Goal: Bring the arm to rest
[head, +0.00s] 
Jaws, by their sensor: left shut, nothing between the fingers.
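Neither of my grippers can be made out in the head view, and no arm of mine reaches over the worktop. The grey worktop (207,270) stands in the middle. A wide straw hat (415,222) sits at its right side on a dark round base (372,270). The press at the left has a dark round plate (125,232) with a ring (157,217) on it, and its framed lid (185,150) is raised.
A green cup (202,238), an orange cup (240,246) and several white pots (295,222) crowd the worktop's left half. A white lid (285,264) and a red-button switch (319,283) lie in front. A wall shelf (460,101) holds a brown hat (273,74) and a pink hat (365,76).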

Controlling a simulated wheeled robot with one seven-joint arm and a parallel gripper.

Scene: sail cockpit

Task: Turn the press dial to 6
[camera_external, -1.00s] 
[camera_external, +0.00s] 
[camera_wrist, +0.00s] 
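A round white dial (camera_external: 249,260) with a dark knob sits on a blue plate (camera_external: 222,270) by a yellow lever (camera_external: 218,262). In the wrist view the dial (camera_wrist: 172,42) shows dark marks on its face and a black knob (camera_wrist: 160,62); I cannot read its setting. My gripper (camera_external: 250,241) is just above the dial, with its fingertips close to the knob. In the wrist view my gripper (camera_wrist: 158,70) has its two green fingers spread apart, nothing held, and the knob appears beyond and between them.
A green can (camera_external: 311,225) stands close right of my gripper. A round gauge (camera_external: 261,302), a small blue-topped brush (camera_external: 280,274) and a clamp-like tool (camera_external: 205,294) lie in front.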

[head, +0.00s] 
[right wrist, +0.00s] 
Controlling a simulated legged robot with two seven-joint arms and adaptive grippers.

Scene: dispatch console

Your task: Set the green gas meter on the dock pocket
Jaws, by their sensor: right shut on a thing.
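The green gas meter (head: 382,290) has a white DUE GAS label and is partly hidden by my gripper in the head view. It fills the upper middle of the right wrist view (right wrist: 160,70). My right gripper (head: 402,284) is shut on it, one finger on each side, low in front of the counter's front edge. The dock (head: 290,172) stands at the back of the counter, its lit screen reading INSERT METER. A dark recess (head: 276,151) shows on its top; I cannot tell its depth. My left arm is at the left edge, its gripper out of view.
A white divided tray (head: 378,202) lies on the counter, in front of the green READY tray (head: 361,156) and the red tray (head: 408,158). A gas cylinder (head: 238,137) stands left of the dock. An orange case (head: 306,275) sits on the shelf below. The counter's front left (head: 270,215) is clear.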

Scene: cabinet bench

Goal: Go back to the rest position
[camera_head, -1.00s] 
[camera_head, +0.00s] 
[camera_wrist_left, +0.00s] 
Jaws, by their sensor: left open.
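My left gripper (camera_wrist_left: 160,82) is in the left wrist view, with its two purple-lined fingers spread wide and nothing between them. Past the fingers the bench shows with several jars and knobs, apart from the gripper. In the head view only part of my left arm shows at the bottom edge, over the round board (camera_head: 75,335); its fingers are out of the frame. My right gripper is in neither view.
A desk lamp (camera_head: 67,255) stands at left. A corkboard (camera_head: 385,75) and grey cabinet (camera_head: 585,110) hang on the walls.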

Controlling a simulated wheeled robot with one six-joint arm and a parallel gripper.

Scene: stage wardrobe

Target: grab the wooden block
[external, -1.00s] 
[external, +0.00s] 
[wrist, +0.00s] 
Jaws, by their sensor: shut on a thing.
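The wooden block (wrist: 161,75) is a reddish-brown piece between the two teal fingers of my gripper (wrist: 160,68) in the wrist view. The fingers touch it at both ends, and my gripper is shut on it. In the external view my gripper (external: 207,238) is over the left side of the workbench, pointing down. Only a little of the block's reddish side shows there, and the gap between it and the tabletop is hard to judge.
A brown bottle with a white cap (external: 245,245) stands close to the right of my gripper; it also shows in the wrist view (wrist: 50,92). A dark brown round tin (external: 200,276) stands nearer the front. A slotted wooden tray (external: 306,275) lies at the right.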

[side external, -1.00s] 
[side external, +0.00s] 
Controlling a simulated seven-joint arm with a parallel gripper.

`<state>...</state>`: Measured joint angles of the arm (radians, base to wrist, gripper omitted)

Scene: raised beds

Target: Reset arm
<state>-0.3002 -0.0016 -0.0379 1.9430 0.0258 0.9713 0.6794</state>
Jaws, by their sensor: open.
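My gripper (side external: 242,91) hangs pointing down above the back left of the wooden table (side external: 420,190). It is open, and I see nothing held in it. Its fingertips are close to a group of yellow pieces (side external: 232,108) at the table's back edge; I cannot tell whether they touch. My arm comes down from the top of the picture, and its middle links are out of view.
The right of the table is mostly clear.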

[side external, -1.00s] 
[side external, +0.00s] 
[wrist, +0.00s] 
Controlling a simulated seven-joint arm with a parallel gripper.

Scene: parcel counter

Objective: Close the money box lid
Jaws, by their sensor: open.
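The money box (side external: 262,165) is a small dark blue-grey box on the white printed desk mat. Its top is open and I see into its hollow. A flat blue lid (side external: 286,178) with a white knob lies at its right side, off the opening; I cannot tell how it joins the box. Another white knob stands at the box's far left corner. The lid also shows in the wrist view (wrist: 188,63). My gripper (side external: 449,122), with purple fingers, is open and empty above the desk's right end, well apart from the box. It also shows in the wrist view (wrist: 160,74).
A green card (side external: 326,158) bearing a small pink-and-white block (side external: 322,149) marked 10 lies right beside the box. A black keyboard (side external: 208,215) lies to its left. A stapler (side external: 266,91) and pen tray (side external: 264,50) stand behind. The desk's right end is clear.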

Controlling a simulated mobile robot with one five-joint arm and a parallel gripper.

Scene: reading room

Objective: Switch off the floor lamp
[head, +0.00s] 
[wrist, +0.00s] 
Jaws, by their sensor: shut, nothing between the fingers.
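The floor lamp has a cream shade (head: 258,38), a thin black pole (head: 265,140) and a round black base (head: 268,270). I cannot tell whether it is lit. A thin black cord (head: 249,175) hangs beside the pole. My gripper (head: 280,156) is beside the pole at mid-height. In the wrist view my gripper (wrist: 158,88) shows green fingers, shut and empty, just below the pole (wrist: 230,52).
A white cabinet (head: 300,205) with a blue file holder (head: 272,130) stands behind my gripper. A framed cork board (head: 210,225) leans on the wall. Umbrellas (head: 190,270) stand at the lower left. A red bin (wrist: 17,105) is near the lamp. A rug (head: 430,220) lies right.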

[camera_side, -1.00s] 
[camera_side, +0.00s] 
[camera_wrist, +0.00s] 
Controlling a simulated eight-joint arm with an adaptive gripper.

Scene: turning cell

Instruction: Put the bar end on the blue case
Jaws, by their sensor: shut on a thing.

====

### [PROBLEM TO SOLVE]
In the lines above, find each one with "robot" and list it.

### [FINISHED TASK]
Controlling a simulated wheeled robot with one seven-joint arm and a parallel gripper.
Controlling a simulated legged robot with two seven-joint arms and adaptive grippers.
Controlling a simulated wheeled robot with one six-joint arm and a parallel gripper.
Controlling a simulated mobile robot with one five-joint arm and a parallel gripper.

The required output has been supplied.